137th SOTG validated for joint warfighting functions

  • Published
  • By Tech. Sgt. Brigette Waltermire
  • 137th Special Operations Wing

The 137th Special Operations Wing (SOW) certified its Special Operations Task Group (SOTG) during a training exercise conducted in Oklahoma and Georgia Dec. 1-9, 2022. 

The exercise tested the operational and tactical integration between air and ground forces. A total of 11 members with the 137th SOW SOTG completed desired learning objectives and also validated their developed tactics, techniques and procedures. 

“The SOTG is a deployed group-level command,” Maj. Jean Fuselier, commander for the 137th SOW SOTG. “We are the first Air National Guard SOTG within AFSOC, so working with other wings to learn and understand their capabilities is critical to our readiness to execute command and control in a new era of mission command.”

The focus of the SOTG is to integrate multi-domain special operations forces air power into the joint operational environment.

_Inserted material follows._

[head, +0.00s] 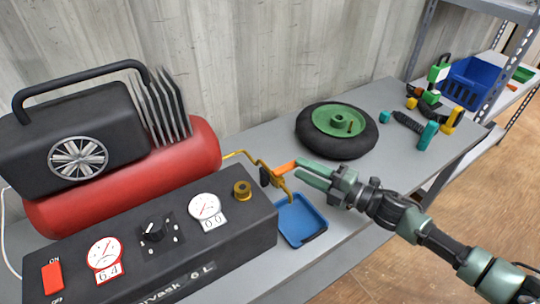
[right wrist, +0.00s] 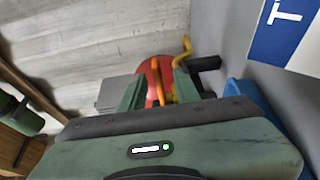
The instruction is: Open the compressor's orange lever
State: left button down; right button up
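The compressor (head: 130,185) has a red tank behind a black control box with gauges. Its orange lever (head: 284,166) sits on the yellow pipe to the right of the box. My right gripper (head: 303,171) comes in from the right, with its green fingertips at the lever's free end. In the right wrist view, the orange lever (right wrist: 157,78) shows between the two spread fingers (right wrist: 158,92), with gaps beside it. The yellow pipe (right wrist: 184,50) shows beyond the right finger. Whether a finger touches the lever is unclear. My left gripper is out of view.
A blue tray (head: 301,222) lies on the grey table just below the gripper. A black wheel with a green hub (head: 340,120) lies behind it. Tools (head: 425,130) lie farther right, near a shelf with a blue bin (head: 468,82). A corrugated wall stands behind.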

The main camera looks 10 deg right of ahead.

The SOTG commands special operations task units, or SOTUs, which are uniquely tailored to the missions of their assigned areas of responsibility.

Participants in the exercise included the 137th SOW, 919th SOW and 75th Ranger Regiment. The SOTG was based in various locations in Oklahoma, while the SOTU operated out of Georgia to realistically mimic the environment in which the SOTG will execute seven Joint Warfighting Functions: intelligence, movement and maneuver, fires, information, protection, sustainment, and command and control.

“We faced challenges performing command and control while dislocated from our SOTUs during the exercise,” said Fuselier. “This trial run was crucial to learn what we may have to deal with while at Theater Special Operations Command on a deployment. You don’t know what you don’t know until you get out there and do it.”

Designing forces deliberately for unique missions will help with readiness under the force generation cycle — a four-phase training model — to strategically compete with and deter adversaries.

“To deliver the Air Force Special Operations Command we need in today’s increasingly complex and uncertain environments, we must decentralize and empower Special Operations Task Units (SOTU) and Special Operations Task Groups (SOTG) with mission command,” said then-AFSOC commander Lt. Gen. James Slife during a Mission Command Summit in November.